Passengers on an Air Canada flight helped rescue an Australian yachtsman stranded at sea this week after their plane descended some 30,000 feet (9,000 kilometers) to look for the sailor off the Australian coast.

Passengers on Air Canada flight 033 were traveling from Vancouver, British Columbia, to Sydney when the crew was asked by air traffic controllers if they could fly over a stretch of ocean east of Sydney to locate a yacht in distress, Air Canada said in a statement.

“The pilots immediately determined they had sufficient fuel to undertake this, and headed out to the remote area, which was over fairly rough seas,” the airline said in the statement. “After apprising the customers onboard that we would assist as we were the only aircraft in the immediate vicinity, all onboard became involved in the search efforts.”

The yacht, manned by Glenn Ey, had been rolled by a giant wave in the Tasman Sea, between New Zealand and Ey’s native Australia.

“The noise is like an explosion. You are upside down, smashing around inside the boat filling up with water,” Ey told NBC News. “A wave came along, a huge wave, and it just picked me up and just rolled me over and I smashed into the roof of the yacht and then I was back on the table of the yacht.
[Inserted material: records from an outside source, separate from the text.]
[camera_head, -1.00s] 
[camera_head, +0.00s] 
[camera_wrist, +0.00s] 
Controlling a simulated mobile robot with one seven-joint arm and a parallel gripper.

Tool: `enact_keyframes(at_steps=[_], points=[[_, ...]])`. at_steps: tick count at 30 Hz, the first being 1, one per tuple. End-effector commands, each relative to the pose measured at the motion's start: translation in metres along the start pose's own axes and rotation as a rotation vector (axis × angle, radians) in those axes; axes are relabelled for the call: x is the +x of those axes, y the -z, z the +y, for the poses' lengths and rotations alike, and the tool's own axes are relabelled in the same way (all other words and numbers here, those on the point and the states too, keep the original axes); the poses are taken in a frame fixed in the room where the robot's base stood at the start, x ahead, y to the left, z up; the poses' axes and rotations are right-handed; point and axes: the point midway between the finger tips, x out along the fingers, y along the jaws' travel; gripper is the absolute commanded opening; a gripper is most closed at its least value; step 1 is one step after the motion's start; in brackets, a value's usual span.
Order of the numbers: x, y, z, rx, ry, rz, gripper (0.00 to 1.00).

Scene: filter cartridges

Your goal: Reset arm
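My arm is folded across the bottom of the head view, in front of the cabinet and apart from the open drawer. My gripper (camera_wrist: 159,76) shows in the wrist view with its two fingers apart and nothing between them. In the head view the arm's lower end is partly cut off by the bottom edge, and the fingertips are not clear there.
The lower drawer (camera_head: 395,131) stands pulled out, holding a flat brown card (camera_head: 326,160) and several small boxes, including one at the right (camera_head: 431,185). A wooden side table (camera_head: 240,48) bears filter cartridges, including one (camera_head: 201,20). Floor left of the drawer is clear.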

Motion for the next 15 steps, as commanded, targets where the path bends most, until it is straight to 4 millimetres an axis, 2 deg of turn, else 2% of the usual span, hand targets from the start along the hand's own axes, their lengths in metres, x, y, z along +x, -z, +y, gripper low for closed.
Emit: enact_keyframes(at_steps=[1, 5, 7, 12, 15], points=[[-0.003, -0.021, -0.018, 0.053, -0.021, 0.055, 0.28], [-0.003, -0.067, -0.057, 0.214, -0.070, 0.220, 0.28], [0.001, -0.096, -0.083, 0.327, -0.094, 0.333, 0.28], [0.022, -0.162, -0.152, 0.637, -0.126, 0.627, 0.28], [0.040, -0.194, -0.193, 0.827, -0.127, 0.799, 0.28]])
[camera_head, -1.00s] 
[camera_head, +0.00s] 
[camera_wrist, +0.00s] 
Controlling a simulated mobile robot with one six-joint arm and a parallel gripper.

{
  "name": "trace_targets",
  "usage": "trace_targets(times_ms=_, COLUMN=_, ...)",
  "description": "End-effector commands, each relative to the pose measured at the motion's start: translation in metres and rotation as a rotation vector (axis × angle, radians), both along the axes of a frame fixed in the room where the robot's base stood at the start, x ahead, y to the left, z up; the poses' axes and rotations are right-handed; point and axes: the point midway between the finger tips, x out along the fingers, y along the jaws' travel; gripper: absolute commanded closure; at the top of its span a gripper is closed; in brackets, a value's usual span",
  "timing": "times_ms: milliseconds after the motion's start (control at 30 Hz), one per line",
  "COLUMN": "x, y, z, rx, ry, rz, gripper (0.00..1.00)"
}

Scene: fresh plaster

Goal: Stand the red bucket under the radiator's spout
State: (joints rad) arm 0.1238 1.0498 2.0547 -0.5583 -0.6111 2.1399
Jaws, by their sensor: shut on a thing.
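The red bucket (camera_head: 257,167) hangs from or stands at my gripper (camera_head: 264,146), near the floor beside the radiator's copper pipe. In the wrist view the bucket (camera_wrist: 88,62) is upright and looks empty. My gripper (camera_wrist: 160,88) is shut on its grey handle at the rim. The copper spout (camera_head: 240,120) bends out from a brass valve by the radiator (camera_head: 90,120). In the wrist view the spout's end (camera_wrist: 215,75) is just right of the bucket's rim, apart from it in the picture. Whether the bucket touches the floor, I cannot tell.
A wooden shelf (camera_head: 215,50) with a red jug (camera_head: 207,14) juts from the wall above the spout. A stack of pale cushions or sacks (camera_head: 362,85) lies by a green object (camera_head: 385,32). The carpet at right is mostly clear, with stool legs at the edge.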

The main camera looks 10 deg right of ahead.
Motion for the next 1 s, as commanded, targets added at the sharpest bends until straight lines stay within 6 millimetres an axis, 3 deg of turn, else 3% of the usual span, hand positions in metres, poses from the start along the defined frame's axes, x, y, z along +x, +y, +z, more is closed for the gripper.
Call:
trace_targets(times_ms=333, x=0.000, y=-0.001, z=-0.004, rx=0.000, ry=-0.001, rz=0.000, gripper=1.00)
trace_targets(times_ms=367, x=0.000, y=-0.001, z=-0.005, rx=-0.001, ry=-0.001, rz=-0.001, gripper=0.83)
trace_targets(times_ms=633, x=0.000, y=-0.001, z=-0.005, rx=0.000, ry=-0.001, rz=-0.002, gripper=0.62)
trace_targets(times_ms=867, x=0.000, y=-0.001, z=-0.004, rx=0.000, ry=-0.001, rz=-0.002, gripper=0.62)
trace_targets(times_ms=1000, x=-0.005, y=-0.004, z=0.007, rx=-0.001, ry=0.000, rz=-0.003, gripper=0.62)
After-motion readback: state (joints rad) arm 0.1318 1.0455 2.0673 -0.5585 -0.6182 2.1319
The boat flooded with water. I was up to my knees in water. You do think your number’s up.”

The Air Canada jet descended from more than 30,000 feet to 4,000 feet to look for the yacht, the airline said.

“It was a little bit scary,” passenger Jill Barber, a Canadian singer traveling to Australia for a concert tour, told Canada’s Globe and Mail newspaper. “… It felt like we were flying just above the water. We had a pretty good view, and they were tipping the plane side to side to maximize the view.”

A pair of binoculars that a passenger provided helped the crew locate Ey, who was 270 nautical miles (500 kilometers) off the coast of Sydney.

“We were happy when we found the boat the first time, and we were really happy when we found that this guy was alive,'' the jet’s captain, Andrew Robertson, told NBC News.

Ey was adrift for a total of nine days and spent the last 16 hours of his adventure with a broken mast and without fuel before his rescue and return to Sydney on Wednesday.

He told local and international media that he had no plans to return to sea anytime soon.

"I’d like get a custard tart and a milkshake first," he told Australia’s Daily Telegraph newspaper.